Este sentimento é o mesmo de Diamantino Lopes, de uma geração diferente, mas com igual dedicação ao clube. Tem 42 anos de sócio e esteve na fundação de uma das primeiras claques organizadas do Vitória SC, a Juvi – Juventude Vitoriana. A claque foi fundada em 1984, tendo durado doze anos.

“Os jogos eram preparados uma semana inteira. Fazíamos peditórios pelos cafés e outros estabelecimentos comerciais. Em tudo o que fosse do primeiro andar para baixo, os lençóis eram para bandeiras. A minha avó era costureira e arranjava-se bandeiras. Era tudo por carolice: o que nos motivava era a paixão e ajudar o Vitória”, recorda com nostalgia o tempo em que tudo era mais simples.

Continua a ir religiosamente aos jogos e vê com agrado que a mística bairrista que continua viva, algo que, no seu entender, foi construído pelos seus tempos da Juvi. “Fomos dos primeiros a organizar deslocações, toda a gente ia com a Juvi.
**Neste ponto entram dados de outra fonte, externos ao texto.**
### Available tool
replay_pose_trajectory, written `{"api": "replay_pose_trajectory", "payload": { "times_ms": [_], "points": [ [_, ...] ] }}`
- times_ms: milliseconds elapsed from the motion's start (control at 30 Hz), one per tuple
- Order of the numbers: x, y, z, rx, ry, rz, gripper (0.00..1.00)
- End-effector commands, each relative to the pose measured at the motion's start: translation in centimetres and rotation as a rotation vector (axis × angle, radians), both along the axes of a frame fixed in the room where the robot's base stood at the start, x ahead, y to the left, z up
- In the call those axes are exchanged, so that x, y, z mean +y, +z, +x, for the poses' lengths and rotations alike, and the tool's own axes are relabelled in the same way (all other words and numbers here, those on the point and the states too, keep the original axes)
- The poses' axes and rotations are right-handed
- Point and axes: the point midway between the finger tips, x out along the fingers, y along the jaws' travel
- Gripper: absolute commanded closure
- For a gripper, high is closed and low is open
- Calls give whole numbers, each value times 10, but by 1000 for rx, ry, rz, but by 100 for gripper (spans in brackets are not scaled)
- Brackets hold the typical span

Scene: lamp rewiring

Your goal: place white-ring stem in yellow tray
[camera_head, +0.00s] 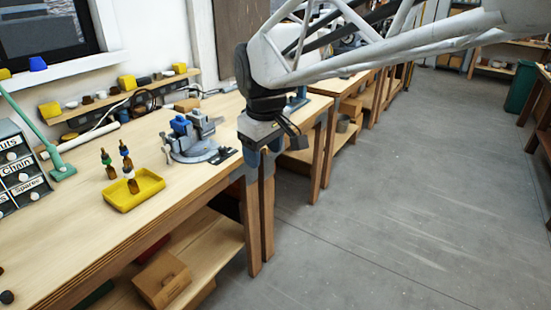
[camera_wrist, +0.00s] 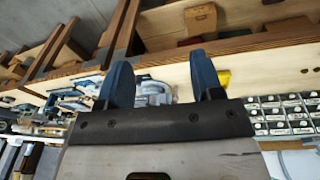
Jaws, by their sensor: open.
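The yellow tray (camera_head: 152,194) lies on the near workbench in the head view. Several small upright stems with dark tops and orange-brown parts are at it: one (camera_head: 132,184) stands in the tray, one (camera_head: 125,152) is just behind that, and one (camera_head: 108,167) is at the tray's back left edge. I cannot tell which carries a white ring, or whether the back ones are inside the tray. My gripper (camera_head: 262,163) is open and empty beyond the bench's right edge, well right of the tray. Its two blue fingers stand apart in the wrist view (camera_wrist: 160,80). A yellow patch (camera_wrist: 224,78) beside the right finger is probably the tray.
A blue-and-grey vise (camera_head: 194,140) stands on the bench between tray and gripper. Labelled drawers (camera_head: 18,170) and a green lamp arm (camera_head: 30,125) are at left. A shelf with yellow blocks (camera_head: 50,110) runs along the wall. The bench front is clear.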

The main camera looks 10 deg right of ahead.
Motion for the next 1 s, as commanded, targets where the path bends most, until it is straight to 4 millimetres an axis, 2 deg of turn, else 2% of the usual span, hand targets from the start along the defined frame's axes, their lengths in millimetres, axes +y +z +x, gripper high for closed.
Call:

Sabíamos que, no mínimo, oito a 10 autocarros, levávamos sempre”, frisa.

Entre essas deslocações destaca duas como marcantes. Ao Atlético de Madrid e a Lisboa, numa deslocação célebre pelo comboio branco. “A deslocação que mais recordo é a do Vicente Calderón, ao Atlético de Madrid; fomos milhares de pessoas e eliminámos o Atlético, uma grande equipa. Há a recordação de chegar a Guimarães e estar o Toural cheio, mas nós lá fizemos uma festa que até arrepia recordar. Lembro também o comboio branco ao Estádio da Luz, o 3.º anel estava completamente cheio”, relata.

É por estas e outras recordações que Diamantino olha para trás e entende que a Juvi – “e nós que fizemos parte” – teve “um papel fundamental” em “muita da paixão que o Vitória tem hoje. “É um sentimento até à morte, ou para além dela”, ressalva Diamantino Lopes, tentando quantificar ou, de alguma forma, expressar a ligação e o sentimento que tem pelo clube. O mesmo que José Luís transmite ao despedir-se do Jornal de Guimarães. “E viva o Vitória”.